**Available data:**
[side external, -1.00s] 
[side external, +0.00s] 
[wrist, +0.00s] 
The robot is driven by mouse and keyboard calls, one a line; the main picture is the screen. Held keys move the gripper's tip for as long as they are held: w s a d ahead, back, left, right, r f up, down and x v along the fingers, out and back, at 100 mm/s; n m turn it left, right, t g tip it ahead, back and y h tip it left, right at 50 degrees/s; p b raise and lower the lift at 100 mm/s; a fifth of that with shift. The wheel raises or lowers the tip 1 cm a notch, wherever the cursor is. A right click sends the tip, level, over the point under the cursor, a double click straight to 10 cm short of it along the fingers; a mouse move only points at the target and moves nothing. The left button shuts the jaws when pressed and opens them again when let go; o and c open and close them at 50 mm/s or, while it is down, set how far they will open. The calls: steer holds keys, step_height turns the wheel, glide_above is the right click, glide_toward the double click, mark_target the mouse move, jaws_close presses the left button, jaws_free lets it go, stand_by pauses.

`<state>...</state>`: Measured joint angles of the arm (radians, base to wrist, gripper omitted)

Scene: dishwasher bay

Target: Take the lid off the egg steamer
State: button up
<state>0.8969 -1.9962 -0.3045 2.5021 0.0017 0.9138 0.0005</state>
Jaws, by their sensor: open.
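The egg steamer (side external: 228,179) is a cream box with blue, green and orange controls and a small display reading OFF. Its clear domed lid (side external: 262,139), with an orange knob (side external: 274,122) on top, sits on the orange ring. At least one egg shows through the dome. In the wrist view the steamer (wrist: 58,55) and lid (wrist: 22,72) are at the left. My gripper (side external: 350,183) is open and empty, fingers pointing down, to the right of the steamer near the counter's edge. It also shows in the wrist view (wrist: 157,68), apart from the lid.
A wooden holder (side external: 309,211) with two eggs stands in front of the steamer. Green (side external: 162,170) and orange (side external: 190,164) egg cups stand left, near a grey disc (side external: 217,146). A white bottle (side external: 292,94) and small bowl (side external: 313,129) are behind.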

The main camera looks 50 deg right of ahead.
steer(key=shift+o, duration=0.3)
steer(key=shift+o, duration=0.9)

**Given problem:** Retype, in the same exact form, the lines of the material above from the line holding "State: button up" through the line holding "<state>0.8969 -1.9962 -0.3045".

**Task response:**
State: button up
<state>0.8969 -1.9962 -0.3045 2.5021 0.0017 0.9138 0.0005</state>

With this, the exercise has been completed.